═══ Source records ═══

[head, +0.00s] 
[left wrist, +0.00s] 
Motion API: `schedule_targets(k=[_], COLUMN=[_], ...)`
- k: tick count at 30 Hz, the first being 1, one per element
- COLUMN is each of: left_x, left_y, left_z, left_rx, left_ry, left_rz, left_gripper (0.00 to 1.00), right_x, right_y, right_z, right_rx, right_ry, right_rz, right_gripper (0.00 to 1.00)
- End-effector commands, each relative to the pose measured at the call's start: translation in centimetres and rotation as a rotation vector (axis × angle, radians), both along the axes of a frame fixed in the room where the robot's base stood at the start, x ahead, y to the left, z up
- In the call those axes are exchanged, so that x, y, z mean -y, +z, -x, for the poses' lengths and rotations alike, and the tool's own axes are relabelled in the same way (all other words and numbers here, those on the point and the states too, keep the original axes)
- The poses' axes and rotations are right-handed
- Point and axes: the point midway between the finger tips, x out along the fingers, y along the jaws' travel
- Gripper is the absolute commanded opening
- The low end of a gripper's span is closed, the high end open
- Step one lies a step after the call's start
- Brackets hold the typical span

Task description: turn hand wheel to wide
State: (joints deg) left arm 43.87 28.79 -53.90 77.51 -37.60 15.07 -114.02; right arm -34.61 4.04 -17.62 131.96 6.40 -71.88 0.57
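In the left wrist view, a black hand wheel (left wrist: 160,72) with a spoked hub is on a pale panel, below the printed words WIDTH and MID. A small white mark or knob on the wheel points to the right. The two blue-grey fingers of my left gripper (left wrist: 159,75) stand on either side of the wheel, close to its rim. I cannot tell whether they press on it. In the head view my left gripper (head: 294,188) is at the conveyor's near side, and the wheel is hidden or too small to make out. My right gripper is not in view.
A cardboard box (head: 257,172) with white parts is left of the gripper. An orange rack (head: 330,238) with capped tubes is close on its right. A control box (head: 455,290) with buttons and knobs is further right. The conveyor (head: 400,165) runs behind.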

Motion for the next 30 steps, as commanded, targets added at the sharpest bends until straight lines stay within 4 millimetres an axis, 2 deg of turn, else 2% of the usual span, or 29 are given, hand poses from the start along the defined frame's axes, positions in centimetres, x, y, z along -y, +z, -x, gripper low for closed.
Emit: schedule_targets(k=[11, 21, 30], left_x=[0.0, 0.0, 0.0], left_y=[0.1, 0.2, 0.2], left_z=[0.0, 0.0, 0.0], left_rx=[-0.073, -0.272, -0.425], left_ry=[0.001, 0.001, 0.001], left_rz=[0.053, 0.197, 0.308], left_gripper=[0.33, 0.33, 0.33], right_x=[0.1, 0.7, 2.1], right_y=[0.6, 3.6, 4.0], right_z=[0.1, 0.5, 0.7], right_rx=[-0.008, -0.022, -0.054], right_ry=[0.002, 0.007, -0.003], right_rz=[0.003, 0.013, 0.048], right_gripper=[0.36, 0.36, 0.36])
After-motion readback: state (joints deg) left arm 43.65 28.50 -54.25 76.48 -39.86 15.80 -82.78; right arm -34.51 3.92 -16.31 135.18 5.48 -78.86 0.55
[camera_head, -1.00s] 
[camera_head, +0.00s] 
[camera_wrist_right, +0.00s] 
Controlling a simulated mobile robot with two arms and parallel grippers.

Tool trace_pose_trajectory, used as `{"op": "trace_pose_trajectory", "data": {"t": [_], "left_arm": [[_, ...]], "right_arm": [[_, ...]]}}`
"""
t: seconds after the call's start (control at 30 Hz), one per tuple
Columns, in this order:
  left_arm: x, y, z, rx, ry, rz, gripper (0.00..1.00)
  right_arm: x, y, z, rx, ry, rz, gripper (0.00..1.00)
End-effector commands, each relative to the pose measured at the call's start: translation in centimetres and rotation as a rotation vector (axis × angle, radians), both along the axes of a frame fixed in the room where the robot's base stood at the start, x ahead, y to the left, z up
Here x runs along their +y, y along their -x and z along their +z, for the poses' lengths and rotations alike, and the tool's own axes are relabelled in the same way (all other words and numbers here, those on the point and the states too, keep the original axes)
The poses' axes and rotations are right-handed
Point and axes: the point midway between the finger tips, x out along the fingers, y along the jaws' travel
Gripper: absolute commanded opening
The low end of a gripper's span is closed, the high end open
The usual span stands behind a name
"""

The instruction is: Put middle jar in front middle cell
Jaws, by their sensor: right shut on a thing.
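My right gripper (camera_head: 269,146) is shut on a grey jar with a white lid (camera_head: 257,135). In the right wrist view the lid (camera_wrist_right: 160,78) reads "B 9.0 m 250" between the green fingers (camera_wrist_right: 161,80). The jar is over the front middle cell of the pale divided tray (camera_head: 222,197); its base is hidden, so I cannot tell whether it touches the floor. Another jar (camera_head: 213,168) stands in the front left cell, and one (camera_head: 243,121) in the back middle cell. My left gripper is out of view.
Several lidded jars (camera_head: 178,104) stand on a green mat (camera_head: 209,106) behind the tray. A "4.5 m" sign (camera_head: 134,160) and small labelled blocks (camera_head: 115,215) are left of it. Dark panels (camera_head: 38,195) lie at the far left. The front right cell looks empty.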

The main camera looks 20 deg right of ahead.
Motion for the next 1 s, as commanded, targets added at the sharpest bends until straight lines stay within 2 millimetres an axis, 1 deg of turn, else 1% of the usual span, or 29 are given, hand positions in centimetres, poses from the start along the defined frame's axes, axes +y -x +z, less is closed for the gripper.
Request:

═══

## Problem to solve
Look above for every line with the word "axis" and copy it.

## Solution for this task
- End-effector commands, each relative to the pose measured at the call's start: translation in centimetres and rotation as a rotation vector (axis × angle, radians), both along the axes of a frame fixed in the room where the robot's base stood at the start, x ahead, y to the left, z up
Motion for the next 30 steps, as commanded, targets added at the sharpest bends until straight lines stay within 4 millimetres an axis, 2 deg of turn, else 2% of the usual span, or 29 are given, hand poses from the start along the defined frame's axes, positions in centimetres, x, y, z along -y, +z, -x, gripper low for closed.
End-effector commands, each relative to the pose measured at the call's start: translation in centimetres and rotation as a rotation vector (axis × angle, radians), both along the axes of a frame fixed in the room where the robot's base stood at the start, x ahead, y to the left, z up
Motion for the next 1 s, as commanded, targets added at the sharpest bends until straight lines stay within 2 millimetres an axis, 1 deg of turn, else 1% of the usual span, or 29 are given, hand positions in centimetres, poses from the start along the defined frame's axes, axes +y -x +z, less is closed for the gripper.

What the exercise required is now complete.